When you ask me not to write about you, you are asking me to forgo a sense, as if I am blind, as if food is no longer to have taste. I only finish seeing in the telling of the story.

I was very young then, and was, to be amusingly understated, somewhat less than gifted with discretion. But he too was flawed, not knowing the difference between privacy and shame, and using it often, as a weapon against me and how I would live.

Since then, I have come to understand that I will never be able to make everyone in my life comfortable with my words. Similarly, I have come to understand that there is little to be gained by asking permission to do what I do -- which is tell stories.

Some of the most important stories I have told were maybe not so much mine to tell, and my life has become a balance, not between what I may say and what I musn't, but the cost of declaration versus the price of silence.
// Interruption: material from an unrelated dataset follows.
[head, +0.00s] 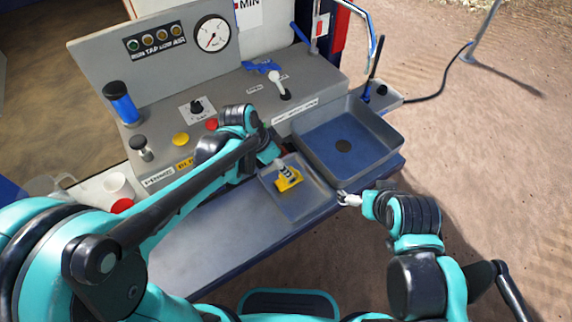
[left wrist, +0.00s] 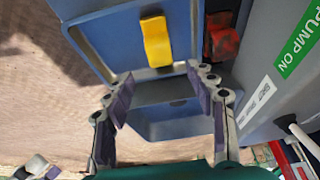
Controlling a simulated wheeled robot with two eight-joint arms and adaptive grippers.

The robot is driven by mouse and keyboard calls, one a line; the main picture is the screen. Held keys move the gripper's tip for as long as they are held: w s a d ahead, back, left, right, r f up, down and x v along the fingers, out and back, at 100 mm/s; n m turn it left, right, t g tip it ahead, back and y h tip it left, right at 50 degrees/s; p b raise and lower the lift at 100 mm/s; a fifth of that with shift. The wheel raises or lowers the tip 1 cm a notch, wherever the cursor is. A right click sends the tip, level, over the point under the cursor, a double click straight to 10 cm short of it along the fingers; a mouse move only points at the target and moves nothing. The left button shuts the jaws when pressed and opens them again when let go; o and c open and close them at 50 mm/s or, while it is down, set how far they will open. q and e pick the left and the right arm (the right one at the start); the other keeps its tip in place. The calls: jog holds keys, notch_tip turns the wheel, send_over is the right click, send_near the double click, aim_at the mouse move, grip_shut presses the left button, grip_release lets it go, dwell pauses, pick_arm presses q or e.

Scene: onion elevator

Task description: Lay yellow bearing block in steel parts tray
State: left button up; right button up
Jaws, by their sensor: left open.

Similarly, many of the stories I have told and will continue to tell can and do effect how people view me. Luckily, as someone without a traditional corporate job and no desire for one, I can afford certain snap judgments maybe other people cannot. It is not that I have done nothing I am ashamed of, rather, it is that I can think of nothing so shameful, so useless, as silence in the face of even the most fatal flaws. All events are suitable to confession; the trick is finding the manner of it. And the time.

LJ is a medium in which audience and interest is constantly self-selecting. My first account here was as an early adopter, and I have had people reading my journal come and go and stay since then for all sorts of reasons -- some related to my content and some more related to their lives, goals or LJ usage patterns.
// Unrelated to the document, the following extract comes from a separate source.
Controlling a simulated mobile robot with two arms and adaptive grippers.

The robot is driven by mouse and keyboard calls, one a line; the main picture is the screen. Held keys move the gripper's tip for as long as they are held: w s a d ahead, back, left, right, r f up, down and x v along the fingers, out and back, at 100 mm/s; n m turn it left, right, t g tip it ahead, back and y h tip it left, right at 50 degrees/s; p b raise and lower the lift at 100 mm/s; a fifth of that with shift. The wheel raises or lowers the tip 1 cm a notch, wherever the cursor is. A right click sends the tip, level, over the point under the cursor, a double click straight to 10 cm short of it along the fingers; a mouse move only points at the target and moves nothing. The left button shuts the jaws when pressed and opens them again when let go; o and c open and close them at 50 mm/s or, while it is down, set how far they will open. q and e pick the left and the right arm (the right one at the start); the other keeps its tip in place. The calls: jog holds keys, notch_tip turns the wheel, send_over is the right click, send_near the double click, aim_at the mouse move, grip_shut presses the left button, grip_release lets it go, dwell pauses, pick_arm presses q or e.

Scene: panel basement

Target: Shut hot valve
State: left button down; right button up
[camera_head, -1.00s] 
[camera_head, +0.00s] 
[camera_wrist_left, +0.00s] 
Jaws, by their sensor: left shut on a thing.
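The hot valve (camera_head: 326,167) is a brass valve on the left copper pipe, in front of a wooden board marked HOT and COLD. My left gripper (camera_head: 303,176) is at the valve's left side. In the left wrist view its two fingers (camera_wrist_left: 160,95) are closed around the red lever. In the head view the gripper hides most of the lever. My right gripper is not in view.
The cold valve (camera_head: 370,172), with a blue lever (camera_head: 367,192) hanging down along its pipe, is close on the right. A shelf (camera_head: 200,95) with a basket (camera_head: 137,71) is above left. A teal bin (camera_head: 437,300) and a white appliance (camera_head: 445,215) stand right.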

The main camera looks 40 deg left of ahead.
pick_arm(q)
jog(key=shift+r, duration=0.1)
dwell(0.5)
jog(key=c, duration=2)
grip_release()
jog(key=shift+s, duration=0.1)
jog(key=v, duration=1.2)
As a writer, it is never my job to protect the audience, but to inform and arouse in all manner of what some would view as too limiting a word. As an LJ'er, my concern for the sensibilities of my audience (because that is what a "friend of" list is, although I am blessed that many of these people are also my real friends and intimates), is limited to the basic decorums of this medium -- that is, I use cut tags for images that are not work-safe or may overload someone's technical capabilities.

The rest is up to the reader. As a writer, I've got quandaries enough without taking on responsibilities that truly have no reason to be mine.

Date: 2008-01-14 09:43 pm (UTC)
From: [identity profile] rm.livejournal.com
This is for [livejournal.com profile] therealljidol. It's the current, unavoidable topic.

I'm applying to a single MFA program for memoir writing here in the city.

I continue to labor on the novel in solitary horror.

Date: 2008-01-14 09:57 pm (UTC)
From: [identity profile] imaginarycircus.livejournal.com
Ah. I have read some of your posts for that. It has been really interesting.

There are so many good MFA programs in NYC. Some of them will let you do a combined degree in memoir and fiction once you get into the program. I really had a hard time not going that route.

I know you have an editor, but do you have an agent? If you need or want a rec I worked with a great one last year and I am always looking for good writers to send her way.

Date: 2008-01-14 10:03 pm (UTC)
From: [identity profile] rm.livejournal.com
I don't have an agent, as I don't have anything completed that I'm looking to sell right now, and I've been told not to talk to agents until a project is done done done.

Because of the "genre-bias" that exists against fantasy and the "ughy" subjects involved in my novel, I've sort of resigned myself to working on it in a dark, solitary pit.

Mainly, I'm just applying to the CUNY MFA, as there's no other program in the city I could financially swing without merit aid, and I am not in a financial position to be eligible for any other type of aid due to bad credit, the high cost of living in NYC, etc.

Also, their instructors seem oddly relevant to the themes I play with in non-fiction.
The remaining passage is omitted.